Work to be completed |
The entries below should be output exactly as written.

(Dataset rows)
__________________________________________________
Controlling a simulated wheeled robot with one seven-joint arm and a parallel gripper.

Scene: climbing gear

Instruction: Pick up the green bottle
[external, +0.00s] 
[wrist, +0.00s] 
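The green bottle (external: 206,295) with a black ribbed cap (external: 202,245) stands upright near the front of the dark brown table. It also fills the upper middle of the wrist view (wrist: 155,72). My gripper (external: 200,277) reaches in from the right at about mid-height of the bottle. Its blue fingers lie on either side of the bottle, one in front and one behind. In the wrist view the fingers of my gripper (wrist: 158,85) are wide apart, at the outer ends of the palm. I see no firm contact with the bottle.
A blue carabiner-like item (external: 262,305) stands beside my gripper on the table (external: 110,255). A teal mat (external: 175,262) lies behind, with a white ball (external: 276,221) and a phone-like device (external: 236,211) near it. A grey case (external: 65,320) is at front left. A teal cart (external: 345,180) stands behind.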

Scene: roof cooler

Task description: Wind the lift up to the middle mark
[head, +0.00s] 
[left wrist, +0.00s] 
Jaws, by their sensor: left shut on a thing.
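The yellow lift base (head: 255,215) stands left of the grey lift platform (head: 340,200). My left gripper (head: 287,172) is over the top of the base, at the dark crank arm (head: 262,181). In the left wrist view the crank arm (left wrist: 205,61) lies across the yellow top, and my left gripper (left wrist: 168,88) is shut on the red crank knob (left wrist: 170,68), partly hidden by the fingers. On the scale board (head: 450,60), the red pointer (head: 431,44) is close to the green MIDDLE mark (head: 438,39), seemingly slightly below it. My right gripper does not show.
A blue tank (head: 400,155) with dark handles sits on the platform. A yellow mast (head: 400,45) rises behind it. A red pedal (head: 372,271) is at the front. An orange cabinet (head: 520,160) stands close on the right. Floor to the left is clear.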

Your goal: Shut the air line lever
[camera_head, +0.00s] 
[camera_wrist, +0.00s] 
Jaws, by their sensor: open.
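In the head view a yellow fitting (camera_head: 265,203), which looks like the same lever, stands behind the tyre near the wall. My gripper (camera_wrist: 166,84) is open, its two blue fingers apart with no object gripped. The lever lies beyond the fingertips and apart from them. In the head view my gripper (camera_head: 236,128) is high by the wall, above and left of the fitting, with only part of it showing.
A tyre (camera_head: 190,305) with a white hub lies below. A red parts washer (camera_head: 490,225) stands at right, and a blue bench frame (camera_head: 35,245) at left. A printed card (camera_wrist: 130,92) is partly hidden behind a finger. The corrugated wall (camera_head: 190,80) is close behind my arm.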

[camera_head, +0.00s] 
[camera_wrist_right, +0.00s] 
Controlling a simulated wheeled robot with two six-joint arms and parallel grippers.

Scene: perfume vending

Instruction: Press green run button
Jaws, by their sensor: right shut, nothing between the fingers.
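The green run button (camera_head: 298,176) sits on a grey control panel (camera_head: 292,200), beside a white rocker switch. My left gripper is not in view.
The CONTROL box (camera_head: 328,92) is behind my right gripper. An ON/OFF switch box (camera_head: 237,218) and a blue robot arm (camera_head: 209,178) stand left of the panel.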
__________________________________________________
Written solution |
Controlling a simulated wheeled robot with one seven-joint arm and a parallel gripper.

Scene: climbing gear

Instruction: Pick up the green bottle
[external, +0.00s] 
[wrist, +0.00s] 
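The green bottle (external: 206,295) with a black ribbed cap (external: 202,245) stands upright near the front of the dark brown table. It also fills the upper middle of the wrist view (wrist: 155,72). My gripper (external: 200,277) reaches in from the right at about mid-height of the bottle. Its blue fingers lie on either side of the bottle, one in front and one behind. In the wrist view the fingers of my gripper (wrist: 158,85) are wide apart, at the outer ends of the palm. I see no firm contact with the bottle.
A blue carabiner-like item (external: 262,305) stands beside my gripper on the table (external: 110,255). A teal mat (external: 175,262) lies behind, with a white ball (external: 276,221) and a phone-like device (external: 236,211) near it. A grey case (external: 65,320) is at front left. A teal cart (external: 345,180) stands behind.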

Scene: roof cooler

Task description: Wind the lift up to the middle mark
[head, +0.00s] 
[left wrist, +0.00s] 
Jaws, by their sensor: left shut on a thing.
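The yellow lift base (head: 255,215) stands left of the grey lift platform (head: 340,200). My left gripper (head: 287,172) is over the top of the base, at the dark crank arm (head: 262,181). In the left wrist view the crank arm (left wrist: 205,61) lies across the yellow top, and my left gripper (left wrist: 168,88) is shut on the red crank knob (left wrist: 170,68), partly hidden by the fingers. On the scale board (head: 450,60), the red pointer (head: 431,44) is close to the green MIDDLE mark (head: 438,39), seemingly slightly below it. My right gripper does not show.
A blue tank (head: 400,155) with dark handles sits on the platform. A yellow mast (head: 400,45) rises behind it. A red pedal (head: 372,271) is at the front. An orange cabinet (head: 520,160) stands close on the right. Floor to the left is clear.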

Your goal: Shut the air line lever
[camera_head, +0.00s] 
[camera_wrist, +0.00s] 
Jaws, by their sensor: open.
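In the head view a yellow fitting (camera_head: 265,203), which looks like the same lever, stands behind the tyre near the wall. My gripper (camera_wrist: 166,84) is open, its two blue fingers apart with no object gripped. The lever lies beyond the fingertips and apart from them. In the head view my gripper (camera_head: 236,128) is high by the wall, above and left of the fitting, with only part of it showing.
A tyre (camera_head: 190,305) with a white hub lies below. A red parts washer (camera_head: 490,225) stands at right, and a blue bench frame (camera_head: 35,245) at left. A printed card (camera_wrist: 130,92) is partly hidden behind a finger. The corrugated wall (camera_head: 190,80) is close behind my arm.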

[camera_head, +0.00s] 
[camera_wrist_right, +0.00s] 
Controlling a simulated wheeled robot with two six-joint arms and parallel grippers.

Scene: perfume vending

Instruction: Press green run button
Jaws, by their sensor: right shut, nothing between the fingers.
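The green run button (camera_head: 298,176) sits on a grey control panel (camera_head: 292,200), beside a white rocker switch. My left gripper is not in view.
The CONTROL box (camera_head: 328,92) is behind my right gripper. An ON/OFF switch box (camera_head: 237,218) and a blue robot arm (camera_head: 209,178) stand left of the panel.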

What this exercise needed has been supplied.